Ryder Cup: Russell Knox says August form cost him place

Russell Knox missed out of a place in Europe's Ryder Cup team for 2018
Russell Knox missed out of a place in Europe's Ryder Cup team for 2018

Russell Knox has vowed to make sure he makes the next European Ryder Cup team after not doing enough to "get the job done" this year.

Thomas Bjorn opted not to choose the Scot as a wildcard, instead selecting the experienced Ian Poulter, Henrik Stenson, Paul Casey and Sergio Garcia.

Knox, 33, had a strong July but says his form through August let him down.

"I was disappointed that I wasn't able to play better in the last month," said Knox, who won the Irish Open in July.

"I put myself in such a good position to make the team, but I just couldn't quite do that."

Knox missed out in controversial circumstances two years ago, but is determined to exploit the fact he plays most of his golf in the United States to make the team for Whistling Straits in 2020.

"In two years' time, I'm going to be on that team. I've made my mind up," said the player from Inverness.

"I've obviously been close the last two times and it sucks to get the call the day before the pick saying you're not going to get picked.

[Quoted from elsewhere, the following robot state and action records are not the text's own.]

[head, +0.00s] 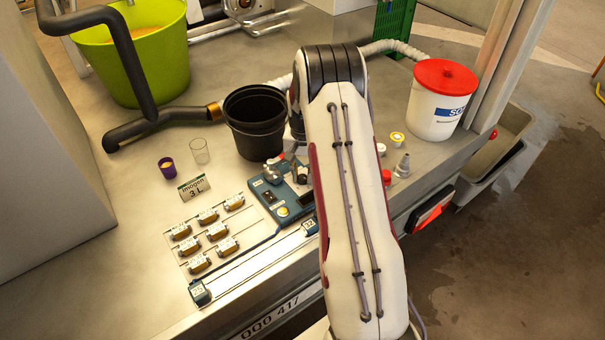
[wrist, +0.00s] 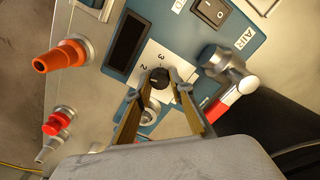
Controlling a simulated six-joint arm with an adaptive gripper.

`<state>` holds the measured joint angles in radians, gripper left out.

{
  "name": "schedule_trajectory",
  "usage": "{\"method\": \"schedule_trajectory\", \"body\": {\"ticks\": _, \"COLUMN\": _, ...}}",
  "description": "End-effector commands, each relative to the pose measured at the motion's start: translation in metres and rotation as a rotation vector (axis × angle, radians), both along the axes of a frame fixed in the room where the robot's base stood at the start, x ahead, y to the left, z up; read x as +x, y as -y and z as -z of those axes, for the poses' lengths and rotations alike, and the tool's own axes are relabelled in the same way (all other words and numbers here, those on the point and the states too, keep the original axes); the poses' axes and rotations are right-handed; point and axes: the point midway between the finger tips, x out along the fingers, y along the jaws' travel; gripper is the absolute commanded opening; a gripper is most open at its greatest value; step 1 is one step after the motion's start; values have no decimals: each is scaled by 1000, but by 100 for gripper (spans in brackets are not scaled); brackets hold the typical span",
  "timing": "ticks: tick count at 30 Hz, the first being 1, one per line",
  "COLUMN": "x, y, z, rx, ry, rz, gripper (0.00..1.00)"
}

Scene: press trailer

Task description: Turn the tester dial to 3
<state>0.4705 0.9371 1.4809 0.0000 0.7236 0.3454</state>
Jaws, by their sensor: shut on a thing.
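The tester is a blue panel (head: 262,188) on the bench in the head view, partly hidden behind my arm. In the wrist view its face (wrist: 250,40) carries a dark display window, a black rocker switch and an AIR label. The tester dial (wrist: 158,77) is a small black knob on a white plate, with the printed digits 3 and 2 visible beside it. My gripper (wrist: 157,86) is shut on the dial, one finger on each side. I cannot clearly tell which digit the dial points to. The gripper is hidden behind the arm in the head view.
A metal valve with a red-and-white handle (wrist: 226,103) stands close right of the fingers. In the head view, a black pot (head: 255,120) stands behind the tester and a red-lidded white bucket (head: 440,100) stands right.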

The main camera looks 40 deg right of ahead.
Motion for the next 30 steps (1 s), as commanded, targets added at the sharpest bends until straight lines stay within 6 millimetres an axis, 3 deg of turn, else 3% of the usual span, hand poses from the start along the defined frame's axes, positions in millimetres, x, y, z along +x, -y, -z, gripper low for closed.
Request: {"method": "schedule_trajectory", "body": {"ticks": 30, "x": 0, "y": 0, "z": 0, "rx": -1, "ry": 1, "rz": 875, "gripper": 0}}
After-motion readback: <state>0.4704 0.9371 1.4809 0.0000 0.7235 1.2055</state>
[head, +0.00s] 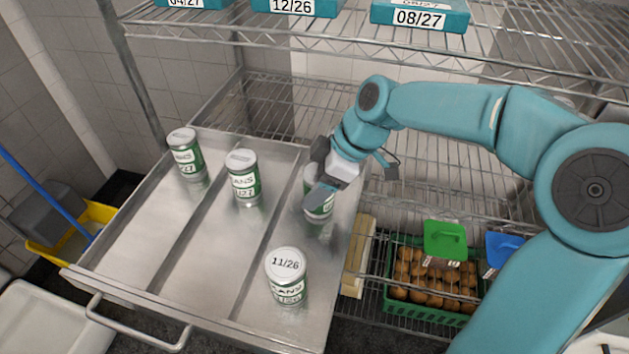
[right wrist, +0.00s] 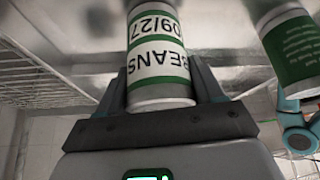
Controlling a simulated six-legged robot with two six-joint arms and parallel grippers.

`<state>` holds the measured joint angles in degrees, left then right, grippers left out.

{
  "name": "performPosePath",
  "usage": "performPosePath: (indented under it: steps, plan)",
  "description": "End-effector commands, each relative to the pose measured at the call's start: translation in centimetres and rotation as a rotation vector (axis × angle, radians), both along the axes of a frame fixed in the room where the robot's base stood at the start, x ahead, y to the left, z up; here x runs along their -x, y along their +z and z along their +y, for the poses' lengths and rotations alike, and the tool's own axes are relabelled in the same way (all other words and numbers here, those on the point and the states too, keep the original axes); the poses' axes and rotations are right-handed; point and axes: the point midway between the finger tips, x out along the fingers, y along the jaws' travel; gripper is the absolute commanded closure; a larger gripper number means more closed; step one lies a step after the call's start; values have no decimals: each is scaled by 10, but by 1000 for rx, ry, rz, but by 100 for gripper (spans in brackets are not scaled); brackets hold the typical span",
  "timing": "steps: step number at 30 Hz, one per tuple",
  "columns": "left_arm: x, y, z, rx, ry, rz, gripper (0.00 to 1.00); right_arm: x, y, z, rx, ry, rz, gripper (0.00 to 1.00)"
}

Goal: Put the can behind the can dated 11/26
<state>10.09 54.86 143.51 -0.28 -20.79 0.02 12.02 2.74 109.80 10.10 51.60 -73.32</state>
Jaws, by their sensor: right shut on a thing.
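The can dated 11/26 (head: 287,278) stands upright near the front of the right lane of the metal drawer (head: 160,250). My right gripper (head: 322,190) is shut around another can (head: 318,207), behind the 11/26 can in the same lane, with a clear gap between them. In the right wrist view this held can (right wrist: 155,55) reads BEANS 09/27, upside down, between the two fingers. I cannot tell whether its base touches the drawer floor. A second can (right wrist: 290,45) shows at the right there, its date not visible. My left gripper is not in view.
Two more bean cans stand in the drawer, one in the middle lane (head: 244,178) and one at the back left (head: 187,155). Wire shelving with dated teal bins (head: 420,15) hangs above. A green crate (head: 425,310) of brown round items sits at the right.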

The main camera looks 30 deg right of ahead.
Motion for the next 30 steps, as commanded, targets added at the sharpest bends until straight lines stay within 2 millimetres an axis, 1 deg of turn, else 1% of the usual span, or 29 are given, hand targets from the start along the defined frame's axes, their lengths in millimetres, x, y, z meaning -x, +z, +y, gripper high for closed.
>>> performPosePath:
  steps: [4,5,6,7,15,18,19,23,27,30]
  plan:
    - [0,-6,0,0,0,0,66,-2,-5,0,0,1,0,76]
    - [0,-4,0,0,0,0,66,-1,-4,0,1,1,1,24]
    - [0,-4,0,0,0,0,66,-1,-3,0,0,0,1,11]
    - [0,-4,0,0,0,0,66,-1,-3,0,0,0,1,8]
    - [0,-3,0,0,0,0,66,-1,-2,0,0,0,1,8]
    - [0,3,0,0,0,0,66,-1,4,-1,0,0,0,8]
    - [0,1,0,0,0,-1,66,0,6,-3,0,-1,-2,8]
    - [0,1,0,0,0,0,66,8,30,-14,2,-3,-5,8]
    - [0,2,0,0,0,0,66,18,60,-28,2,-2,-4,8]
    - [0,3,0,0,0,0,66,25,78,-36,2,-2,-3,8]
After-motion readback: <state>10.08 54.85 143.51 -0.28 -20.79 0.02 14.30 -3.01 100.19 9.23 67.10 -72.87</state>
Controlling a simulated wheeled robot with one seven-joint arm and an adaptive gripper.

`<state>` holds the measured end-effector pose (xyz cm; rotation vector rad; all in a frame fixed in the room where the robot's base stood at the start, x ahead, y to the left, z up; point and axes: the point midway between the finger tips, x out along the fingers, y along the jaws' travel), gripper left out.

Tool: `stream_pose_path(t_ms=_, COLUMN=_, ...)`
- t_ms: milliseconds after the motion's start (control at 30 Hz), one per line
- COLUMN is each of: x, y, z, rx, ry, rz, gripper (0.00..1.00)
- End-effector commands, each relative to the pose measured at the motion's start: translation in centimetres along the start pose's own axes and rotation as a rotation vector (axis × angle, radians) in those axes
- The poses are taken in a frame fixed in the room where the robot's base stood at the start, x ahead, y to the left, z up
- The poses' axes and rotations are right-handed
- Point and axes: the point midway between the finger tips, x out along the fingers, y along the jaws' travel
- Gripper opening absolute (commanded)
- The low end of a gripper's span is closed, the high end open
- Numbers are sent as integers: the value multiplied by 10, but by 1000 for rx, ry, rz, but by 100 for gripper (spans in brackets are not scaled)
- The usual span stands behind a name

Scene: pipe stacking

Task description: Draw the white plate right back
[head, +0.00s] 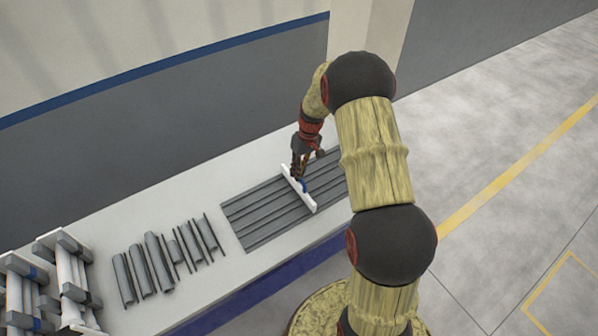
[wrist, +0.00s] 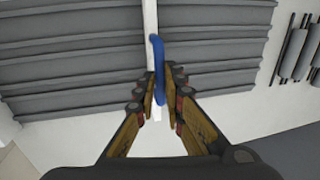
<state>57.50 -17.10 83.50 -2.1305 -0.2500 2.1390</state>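The white plate (head: 299,189) stands as a thin upright strip across the grey ribbed panel (head: 262,213) in the head view. In the wrist view the plate (wrist: 151,20) shows nearly edge-on, running down across the ribs of the panel (wrist: 70,60). A blue loop handle (wrist: 158,68) is fixed to the plate. My gripper (wrist: 160,88) has its two fingers close on either side of this handle and appears shut on it. In the head view my gripper (head: 303,178) is at the plate's middle, and its fingertips are partly hidden.
Several grey pipes (head: 163,262) of differing thickness lie left of the panel on the pale table (head: 190,200). Racks (head: 65,275) with white and grey parts stand at the far left. A grey wall (head: 170,125) runs behind the table. Open floor (head: 480,130) lies to the right.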

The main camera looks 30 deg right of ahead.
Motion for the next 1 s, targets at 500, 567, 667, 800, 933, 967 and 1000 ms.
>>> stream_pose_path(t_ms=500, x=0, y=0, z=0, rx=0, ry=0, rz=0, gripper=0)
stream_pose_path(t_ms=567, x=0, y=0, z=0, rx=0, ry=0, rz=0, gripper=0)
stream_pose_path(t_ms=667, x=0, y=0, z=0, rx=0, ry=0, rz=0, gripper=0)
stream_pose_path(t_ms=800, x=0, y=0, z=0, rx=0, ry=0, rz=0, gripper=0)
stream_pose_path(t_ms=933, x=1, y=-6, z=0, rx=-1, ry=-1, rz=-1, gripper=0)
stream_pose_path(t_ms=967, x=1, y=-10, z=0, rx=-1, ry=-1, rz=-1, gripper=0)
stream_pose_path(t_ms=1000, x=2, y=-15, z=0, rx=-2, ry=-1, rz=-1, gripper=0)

"I hate missing out. I feel like I'm good enough to be there, so I've just got to put my foot down and prove it to myself and everybody else."

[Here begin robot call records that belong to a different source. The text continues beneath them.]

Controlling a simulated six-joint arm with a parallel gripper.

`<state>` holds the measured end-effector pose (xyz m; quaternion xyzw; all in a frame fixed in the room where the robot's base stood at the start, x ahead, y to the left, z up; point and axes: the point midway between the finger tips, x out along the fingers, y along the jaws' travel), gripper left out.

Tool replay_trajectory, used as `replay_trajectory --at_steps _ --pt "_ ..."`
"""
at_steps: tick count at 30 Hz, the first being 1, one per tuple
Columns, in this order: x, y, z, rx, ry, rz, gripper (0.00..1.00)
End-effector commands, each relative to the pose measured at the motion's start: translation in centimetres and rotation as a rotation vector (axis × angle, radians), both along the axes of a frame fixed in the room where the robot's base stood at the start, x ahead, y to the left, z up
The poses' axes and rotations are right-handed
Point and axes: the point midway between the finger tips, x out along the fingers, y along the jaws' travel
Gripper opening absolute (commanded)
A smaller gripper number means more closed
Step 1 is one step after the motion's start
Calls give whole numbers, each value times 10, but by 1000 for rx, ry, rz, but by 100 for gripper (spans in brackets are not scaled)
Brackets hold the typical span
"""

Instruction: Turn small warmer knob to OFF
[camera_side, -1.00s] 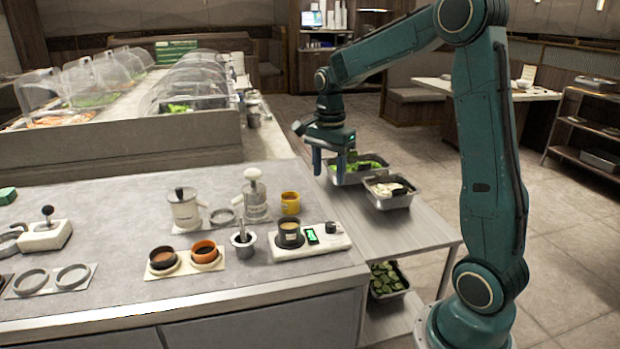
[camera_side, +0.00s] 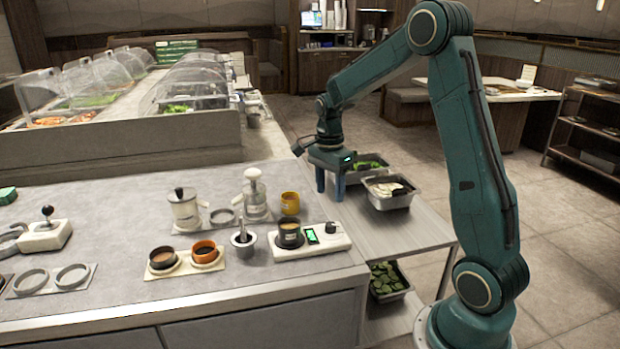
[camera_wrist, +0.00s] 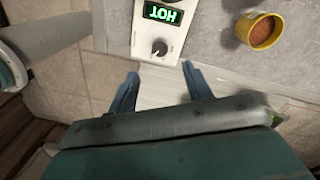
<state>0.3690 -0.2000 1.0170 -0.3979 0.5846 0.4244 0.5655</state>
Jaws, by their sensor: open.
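The small warmer (camera_side: 290,249) is a white unit near the right end of the grey counter. A dark pot (camera_side: 290,235) sits on its left part. Its small dark knob (camera_side: 331,227) is at its right end, beside a lit green display (camera_side: 312,236). In the wrist view the display (camera_wrist: 163,14) reads HOT and the knob (camera_wrist: 159,47) shows a pale pointer mark. My gripper (camera_side: 329,196) is open and empty, pointing down above and behind the knob. In the wrist view its fingertips (camera_wrist: 159,70) are apart, with the knob just beyond the gap between them, touching nothing.
A yellow cup (camera_side: 290,203) stands behind the warmer. A metal cup with a handle (camera_side: 243,243) stands to its left. Brown and orange bowls (camera_side: 205,251) sit farther left. Metal trays of food (camera_side: 390,192) stand on the lower side table at right.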

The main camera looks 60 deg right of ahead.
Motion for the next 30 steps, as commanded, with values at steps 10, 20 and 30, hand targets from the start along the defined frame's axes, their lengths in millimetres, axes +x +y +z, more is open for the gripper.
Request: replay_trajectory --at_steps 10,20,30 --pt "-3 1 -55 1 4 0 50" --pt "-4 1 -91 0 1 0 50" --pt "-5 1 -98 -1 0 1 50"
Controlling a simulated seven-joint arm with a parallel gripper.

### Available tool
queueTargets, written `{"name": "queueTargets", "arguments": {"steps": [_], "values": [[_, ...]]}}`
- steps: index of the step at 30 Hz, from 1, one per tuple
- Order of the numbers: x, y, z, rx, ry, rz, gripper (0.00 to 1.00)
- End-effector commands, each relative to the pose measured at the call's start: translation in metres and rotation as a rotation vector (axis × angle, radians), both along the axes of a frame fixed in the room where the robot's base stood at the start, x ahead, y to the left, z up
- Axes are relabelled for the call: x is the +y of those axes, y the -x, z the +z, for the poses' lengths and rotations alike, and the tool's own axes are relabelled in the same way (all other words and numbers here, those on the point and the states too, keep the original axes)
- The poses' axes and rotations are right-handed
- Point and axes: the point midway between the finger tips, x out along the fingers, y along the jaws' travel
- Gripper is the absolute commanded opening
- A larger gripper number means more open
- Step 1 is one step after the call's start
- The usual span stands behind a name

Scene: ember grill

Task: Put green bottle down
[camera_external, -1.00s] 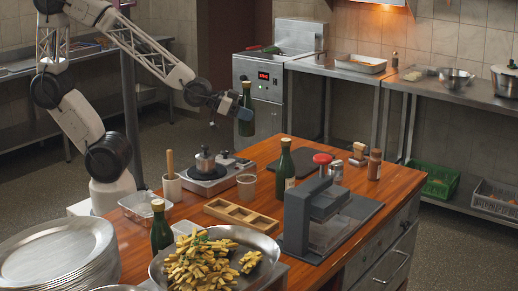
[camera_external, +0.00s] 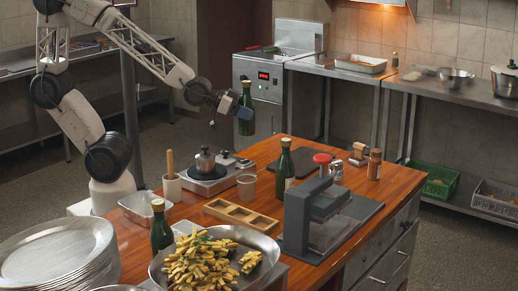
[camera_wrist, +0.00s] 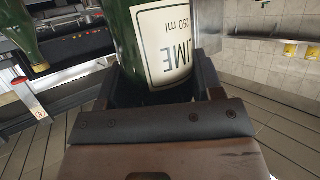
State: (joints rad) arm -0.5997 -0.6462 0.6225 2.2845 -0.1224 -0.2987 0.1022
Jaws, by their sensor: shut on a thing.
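My gripper (camera_external: 236,103) is shut on a green bottle (camera_external: 246,112), held upright in the air above the far left edge of the wooden table. In the wrist view the held bottle (camera_wrist: 124,40) shows its cream label with "LIME" and "250 ml" upside down, between the two dark fingers. A second green bottle (camera_external: 285,170) stands upright on the table near its middle. A third green bottle (camera_external: 161,230) stands at the near left, beside the metal pan of fries. The bottom of the held bottle is clear of the table.
A burner with a small pot (camera_external: 205,160), a clear cup (camera_external: 246,187) and a wooden divided tray (camera_external: 240,215) stand on the table (camera_external: 215,195). A grey press (camera_external: 310,215), a red-topped item (camera_external: 322,160) and a spice bottle (camera_external: 374,165) are to the right. A fries pan (camera_external: 270,250) is in front.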

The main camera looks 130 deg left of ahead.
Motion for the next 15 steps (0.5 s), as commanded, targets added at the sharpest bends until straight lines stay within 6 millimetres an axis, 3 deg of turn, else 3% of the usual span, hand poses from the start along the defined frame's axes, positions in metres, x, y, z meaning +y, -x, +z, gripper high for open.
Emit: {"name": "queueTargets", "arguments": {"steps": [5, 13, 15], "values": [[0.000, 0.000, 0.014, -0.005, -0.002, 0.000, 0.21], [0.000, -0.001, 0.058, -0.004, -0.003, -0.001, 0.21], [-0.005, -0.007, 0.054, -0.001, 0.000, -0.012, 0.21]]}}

'Four captain's picks is too many'

Garcia's inclusion in the team to face the United States in Paris later this month sparked debate, given the Spaniard missed the cut at all four majors in 2018 and has failed to record a top-10 finish since June.

Meanwhile, in-form players, such as Rafael Cabrera-Bello and Matt Wallace, missed out as captain Bjorn opted for players with experience of playing - and winning - in Ryder Cups.

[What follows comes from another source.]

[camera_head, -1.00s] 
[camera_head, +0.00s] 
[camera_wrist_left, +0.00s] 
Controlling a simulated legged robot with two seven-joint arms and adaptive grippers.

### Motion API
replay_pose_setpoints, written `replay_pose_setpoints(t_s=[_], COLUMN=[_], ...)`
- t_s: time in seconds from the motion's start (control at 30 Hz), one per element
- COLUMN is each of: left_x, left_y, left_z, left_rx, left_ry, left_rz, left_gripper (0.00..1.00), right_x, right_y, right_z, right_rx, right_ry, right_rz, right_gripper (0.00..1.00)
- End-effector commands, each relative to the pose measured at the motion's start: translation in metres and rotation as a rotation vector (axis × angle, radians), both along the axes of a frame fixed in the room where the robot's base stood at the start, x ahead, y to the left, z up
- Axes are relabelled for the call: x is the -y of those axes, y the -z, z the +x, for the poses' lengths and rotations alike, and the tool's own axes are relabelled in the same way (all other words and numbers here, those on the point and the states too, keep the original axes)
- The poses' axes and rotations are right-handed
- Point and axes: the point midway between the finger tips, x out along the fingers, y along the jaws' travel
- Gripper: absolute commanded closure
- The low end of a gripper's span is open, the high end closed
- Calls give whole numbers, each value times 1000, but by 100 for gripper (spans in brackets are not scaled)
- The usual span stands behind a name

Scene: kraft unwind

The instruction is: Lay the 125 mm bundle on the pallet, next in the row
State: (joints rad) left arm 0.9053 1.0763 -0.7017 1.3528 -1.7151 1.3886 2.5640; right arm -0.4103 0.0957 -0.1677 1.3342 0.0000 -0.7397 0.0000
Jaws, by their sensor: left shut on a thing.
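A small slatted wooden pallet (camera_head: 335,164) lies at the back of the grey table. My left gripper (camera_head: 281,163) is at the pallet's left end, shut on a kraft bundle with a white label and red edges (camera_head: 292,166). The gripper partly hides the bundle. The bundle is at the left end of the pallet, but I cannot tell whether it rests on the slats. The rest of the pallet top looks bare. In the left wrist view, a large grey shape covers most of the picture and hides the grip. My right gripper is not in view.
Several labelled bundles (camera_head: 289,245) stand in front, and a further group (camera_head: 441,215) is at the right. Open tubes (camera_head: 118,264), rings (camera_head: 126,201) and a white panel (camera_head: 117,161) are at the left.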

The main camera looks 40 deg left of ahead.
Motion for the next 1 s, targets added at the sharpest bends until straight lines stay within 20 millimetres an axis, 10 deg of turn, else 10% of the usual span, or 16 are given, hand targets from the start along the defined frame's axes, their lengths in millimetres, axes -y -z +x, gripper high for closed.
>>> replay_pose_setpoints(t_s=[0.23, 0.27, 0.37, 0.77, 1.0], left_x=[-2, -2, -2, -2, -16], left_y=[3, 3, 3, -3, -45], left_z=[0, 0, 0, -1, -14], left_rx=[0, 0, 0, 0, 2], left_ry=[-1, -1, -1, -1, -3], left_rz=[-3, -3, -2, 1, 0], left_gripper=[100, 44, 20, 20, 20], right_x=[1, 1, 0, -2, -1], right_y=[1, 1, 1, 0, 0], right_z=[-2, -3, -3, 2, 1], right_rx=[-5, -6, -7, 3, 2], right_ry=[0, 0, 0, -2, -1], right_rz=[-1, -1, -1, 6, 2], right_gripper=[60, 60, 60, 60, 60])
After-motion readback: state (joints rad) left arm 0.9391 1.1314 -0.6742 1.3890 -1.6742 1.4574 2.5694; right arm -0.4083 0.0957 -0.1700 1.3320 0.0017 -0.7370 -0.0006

Knox willingly acknowledges that he did not do enough to be picked, but the world number 58 believes the process for choosing the squads should be changed.

Currently eight players qualify automatically for the European team, with the captain then having four wildcard picks.

"I've said all along, four picks is far too many for both teams. I think there should be one or two picks maximum," Knox said.

"It's meant to be the 12 best European golfers versus the 12 best American golfers and, when there's four picks, it doesn't quite become that. It becomes the 12 most experienced players.

"But, saying that, I had every chance to play my way into the team and I didn't get it done, so I can't really argue."